*WHAT IS BEING ASKED*. Can you transcribe every record below exactly as it appears?

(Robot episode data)
+---+

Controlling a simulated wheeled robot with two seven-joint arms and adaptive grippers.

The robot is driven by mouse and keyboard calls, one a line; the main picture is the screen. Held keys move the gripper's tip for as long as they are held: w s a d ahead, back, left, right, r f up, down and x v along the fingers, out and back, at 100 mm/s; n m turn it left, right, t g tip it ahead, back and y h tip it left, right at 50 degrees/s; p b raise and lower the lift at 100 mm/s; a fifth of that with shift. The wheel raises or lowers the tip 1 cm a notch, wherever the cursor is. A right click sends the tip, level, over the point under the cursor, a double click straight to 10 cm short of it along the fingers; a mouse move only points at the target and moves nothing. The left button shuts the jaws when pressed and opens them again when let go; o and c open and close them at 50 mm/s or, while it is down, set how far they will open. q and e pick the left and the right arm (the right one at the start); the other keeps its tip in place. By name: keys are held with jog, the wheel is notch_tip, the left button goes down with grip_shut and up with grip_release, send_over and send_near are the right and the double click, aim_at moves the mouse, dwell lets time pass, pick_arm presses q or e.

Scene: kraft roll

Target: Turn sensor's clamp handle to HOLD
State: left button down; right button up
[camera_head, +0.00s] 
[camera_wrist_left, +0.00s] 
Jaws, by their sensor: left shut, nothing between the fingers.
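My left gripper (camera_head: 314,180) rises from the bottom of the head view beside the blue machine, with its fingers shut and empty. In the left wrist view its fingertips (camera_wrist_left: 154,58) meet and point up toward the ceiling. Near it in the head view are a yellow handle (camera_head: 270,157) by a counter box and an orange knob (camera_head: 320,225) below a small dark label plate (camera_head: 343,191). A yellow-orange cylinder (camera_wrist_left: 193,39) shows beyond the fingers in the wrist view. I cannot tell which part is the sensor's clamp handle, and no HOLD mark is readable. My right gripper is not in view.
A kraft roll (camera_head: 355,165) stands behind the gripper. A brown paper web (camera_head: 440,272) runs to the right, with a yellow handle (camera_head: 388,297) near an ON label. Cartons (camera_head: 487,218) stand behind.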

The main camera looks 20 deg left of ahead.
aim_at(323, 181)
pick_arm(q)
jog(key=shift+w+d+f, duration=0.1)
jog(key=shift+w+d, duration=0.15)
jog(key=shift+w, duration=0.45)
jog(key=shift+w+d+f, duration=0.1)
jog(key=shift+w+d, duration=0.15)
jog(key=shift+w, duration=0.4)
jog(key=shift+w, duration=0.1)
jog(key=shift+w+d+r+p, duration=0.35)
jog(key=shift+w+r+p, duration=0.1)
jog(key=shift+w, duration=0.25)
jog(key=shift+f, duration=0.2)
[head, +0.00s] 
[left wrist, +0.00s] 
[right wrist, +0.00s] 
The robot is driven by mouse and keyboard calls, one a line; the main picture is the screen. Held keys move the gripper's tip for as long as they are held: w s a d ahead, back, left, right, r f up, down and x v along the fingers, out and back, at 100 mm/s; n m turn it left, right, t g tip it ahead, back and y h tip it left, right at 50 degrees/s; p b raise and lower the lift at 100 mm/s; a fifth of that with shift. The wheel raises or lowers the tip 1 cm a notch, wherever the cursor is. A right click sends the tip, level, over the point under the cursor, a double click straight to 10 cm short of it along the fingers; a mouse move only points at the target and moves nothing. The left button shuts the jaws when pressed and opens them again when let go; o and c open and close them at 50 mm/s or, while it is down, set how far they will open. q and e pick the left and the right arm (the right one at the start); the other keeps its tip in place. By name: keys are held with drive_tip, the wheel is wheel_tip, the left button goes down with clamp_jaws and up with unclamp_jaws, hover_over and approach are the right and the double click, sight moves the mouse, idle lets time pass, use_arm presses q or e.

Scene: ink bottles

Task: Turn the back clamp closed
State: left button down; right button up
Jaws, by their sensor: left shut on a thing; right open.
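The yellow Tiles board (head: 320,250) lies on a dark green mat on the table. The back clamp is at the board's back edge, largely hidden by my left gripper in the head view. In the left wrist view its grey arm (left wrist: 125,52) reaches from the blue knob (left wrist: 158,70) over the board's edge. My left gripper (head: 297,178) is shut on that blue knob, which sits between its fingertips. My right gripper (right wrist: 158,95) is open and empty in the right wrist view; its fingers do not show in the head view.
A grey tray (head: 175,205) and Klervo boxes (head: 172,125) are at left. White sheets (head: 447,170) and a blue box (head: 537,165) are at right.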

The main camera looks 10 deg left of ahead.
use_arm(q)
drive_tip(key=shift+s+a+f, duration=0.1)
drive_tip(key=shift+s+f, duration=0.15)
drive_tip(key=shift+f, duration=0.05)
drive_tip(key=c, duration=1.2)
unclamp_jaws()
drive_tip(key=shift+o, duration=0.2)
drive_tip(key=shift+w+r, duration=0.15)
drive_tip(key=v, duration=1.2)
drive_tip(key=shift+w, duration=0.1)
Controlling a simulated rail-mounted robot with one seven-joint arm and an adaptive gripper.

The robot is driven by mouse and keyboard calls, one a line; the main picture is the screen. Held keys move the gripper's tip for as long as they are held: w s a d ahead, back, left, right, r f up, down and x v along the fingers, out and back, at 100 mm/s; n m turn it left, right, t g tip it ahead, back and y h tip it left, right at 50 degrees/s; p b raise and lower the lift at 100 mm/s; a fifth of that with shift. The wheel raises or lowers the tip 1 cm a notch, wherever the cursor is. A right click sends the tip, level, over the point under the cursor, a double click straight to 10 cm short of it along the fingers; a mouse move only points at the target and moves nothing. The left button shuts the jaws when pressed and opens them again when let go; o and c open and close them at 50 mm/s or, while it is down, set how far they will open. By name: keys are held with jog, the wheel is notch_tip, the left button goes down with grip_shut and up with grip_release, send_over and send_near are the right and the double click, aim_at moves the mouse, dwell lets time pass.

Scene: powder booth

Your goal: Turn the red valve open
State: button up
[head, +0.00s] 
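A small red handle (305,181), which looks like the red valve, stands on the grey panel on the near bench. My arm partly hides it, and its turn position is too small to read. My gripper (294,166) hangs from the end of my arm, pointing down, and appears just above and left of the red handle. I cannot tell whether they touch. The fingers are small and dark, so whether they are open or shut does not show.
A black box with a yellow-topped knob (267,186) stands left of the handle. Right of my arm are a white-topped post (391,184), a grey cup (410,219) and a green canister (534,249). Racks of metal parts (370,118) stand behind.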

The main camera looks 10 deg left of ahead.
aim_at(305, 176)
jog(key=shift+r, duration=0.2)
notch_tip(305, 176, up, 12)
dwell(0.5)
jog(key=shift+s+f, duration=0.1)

+---+

*SOLUTION TO THIS PROBLEM*.
Controlling a simulated wheeled robot with two seven-joint arms and adaptive grippers.

The robot is driven by mouse and keyboard calls, one a line; the main picture is the screen. Held keys move the gripper's tip for as long as they are held: w s a d ahead, back, left, right, r f up, down and x v along the fingers, out and back, at 100 mm/s; n m turn it left, right, t g tip it ahead, back and y h tip it left, right at 50 degrees/s; p b raise and lower the lift at 100 mm/s; a fifth of that with shift. The wheel raises or lowers the tip 1 cm a notch, wherever the cursor is. A right click sends the tip, level, over the point under the cursor, a double click straight to 10 cm short of it along the fingers; a mouse move only points at the target and moves nothing. The left button shuts the jaws when pressed and opens them again when let go; o and c open and close them at 50 mm/s or, while it is down, set how far they will open. q and e pick the left and the right arm (the right one at the start); the other keeps its tip in place. By name: keys are held with jog, the wheel is notch_tip, the left button goes down with grip_shut and up with grip_release, send_over and send_near are the right and the double click, aim_at moves the mouse, dwell lets time pass, pick_arm presses q or e.

Scene: kraft roll

Target: Turn sensor's clamp handle to HOLD
State: left button down; right button up
[camera_head, +0.00s] 
[camera_wrist_left, +0.00s] 
Jaws, by their sensor: left shut, nothing between the fingers.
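My left gripper (camera_head: 314,180) rises from the bottom of the head view beside the blue machine, with its fingers shut and empty. In the left wrist view its fingertips (camera_wrist_left: 154,58) meet and point up toward the ceiling. Near it in the head view are a yellow handle (camera_head: 270,157) by a counter box and an orange knob (camera_head: 320,225) below a small dark label plate (camera_head: 343,191). A yellow-orange cylinder (camera_wrist_left: 193,39) shows beyond the fingers in the wrist view. I cannot tell which part is the sensor's clamp handle, and no HOLD mark is readable. My right gripper is not in view.
A kraft roll (camera_head: 355,165) stands behind the gripper. A brown paper web (camera_head: 440,272) runs to the right, with a yellow handle (camera_head: 388,297) near an ON label. Cartons (camera_head: 487,218) stand behind.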

The main camera looks 20 deg left of ahead.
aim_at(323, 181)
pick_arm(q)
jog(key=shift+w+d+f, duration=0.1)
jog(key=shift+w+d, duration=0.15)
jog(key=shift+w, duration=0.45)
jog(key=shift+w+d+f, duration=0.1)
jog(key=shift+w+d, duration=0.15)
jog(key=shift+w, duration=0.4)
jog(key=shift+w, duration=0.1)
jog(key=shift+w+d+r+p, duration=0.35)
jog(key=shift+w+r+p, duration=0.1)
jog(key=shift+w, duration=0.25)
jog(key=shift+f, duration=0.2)
[head, +0.00s] 
[left wrist, +0.00s] 
[right wrist, +0.00s] 
The robot is driven by mouse and keyboard calls, one a line; the main picture is the screen. Held keys move the gripper's tip for as long as they are held: w s a d ahead, back, left, right, r f up, down and x v along the fingers, out and back, at 100 mm/s; n m turn it left, right, t g tip it ahead, back and y h tip it left, right at 50 degrees/s; p b raise and lower the lift at 100 mm/s; a fifth of that with shift. The wheel raises or lowers the tip 1 cm a notch, wherever the cursor is. A right click sends the tip, level, over the point under the cursor, a double click straight to 10 cm short of it along the fingers; a mouse move only points at the target and moves nothing. The left button shuts the jaws when pressed and opens them again when let go; o and c open and close them at 50 mm/s or, while it is down, set how far they will open. q and e pick the left and the right arm (the right one at the start); the other keeps its tip in place. By name: keys are held with drive_tip, the wheel is wheel_tip, the left button goes down with clamp_jaws and up with unclamp_jaws, hover_over and approach are the right and the double click, sight moves the mouse, idle lets time pass, use_arm presses q or e.

Scene: ink bottles

Task: Turn the back clamp closed
State: left button down; right button up
Jaws, by their sensor: left shut on a thing; right open.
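The yellow Tiles board (head: 320,250) lies on a dark green mat on the table. The back clamp is at the board's back edge, largely hidden by my left gripper in the head view. In the left wrist view its grey arm (left wrist: 125,52) reaches from the blue knob (left wrist: 158,70) over the board's edge. My left gripper (head: 297,178) is shut on that blue knob, which sits between its fingertips. My right gripper (right wrist: 158,95) is open and empty in the right wrist view; its fingers do not show in the head view.
A grey tray (head: 175,205) and Klervo boxes (head: 172,125) are at left. White sheets (head: 447,170) and a blue box (head: 537,165) are at right.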

The main camera looks 10 deg left of ahead.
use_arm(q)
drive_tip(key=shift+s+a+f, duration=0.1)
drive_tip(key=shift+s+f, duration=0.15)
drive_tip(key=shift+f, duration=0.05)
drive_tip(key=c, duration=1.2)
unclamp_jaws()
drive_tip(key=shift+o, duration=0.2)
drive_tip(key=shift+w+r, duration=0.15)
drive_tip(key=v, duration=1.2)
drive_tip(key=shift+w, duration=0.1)
Controlling a simulated rail-mounted robot with one seven-joint arm and an adaptive gripper.

The robot is driven by mouse and keyboard calls, one a line; the main picture is the screen. Held keys move the gripper's tip for as long as they are held: w s a d ahead, back, left, right, r f up, down and x v along the fingers, out and back, at 100 mm/s; n m turn it left, right, t g tip it ahead, back and y h tip it left, right at 50 degrees/s; p b raise and lower the lift at 100 mm/s; a fifth of that with shift. The wheel raises or lowers the tip 1 cm a notch, wherever the cursor is. A right click sends the tip, level, over the point under the cursor, a double click straight to 10 cm short of it along the fingers; a mouse move only points at the target and moves nothing. The left button shuts the jaws when pressed and opens them again when let go; o and c open and close them at 50 mm/s or, while it is down, set how far they will open. By name: keys are held with jog, the wheel is notch_tip, the left button goes down with grip_shut and up with grip_release, send_over and send_near are the right and the double click, aim_at moves the mouse, dwell lets time pass.

Scene: powder booth

Your goal: Turn the red valve open
State: button up
[head, +0.00s] 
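A small red handle (305,181), which looks like the red valve, stands on the grey panel on the near bench. My arm partly hides it, and its turn position is too small to read. My gripper (294,166) hangs from the end of my arm, pointing down, and appears just above and left of the red handle. I cannot tell whether they touch. The fingers are small and dark, so whether they are open or shut does not show.
A black box with a yellow-topped knob (267,186) stands left of the handle. Right of my arm are a white-topped post (391,184), a grey cup (410,219) and a green canister (534,249). Racks of metal parts (370,118) stand behind.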

The main camera looks 10 deg left of ahead.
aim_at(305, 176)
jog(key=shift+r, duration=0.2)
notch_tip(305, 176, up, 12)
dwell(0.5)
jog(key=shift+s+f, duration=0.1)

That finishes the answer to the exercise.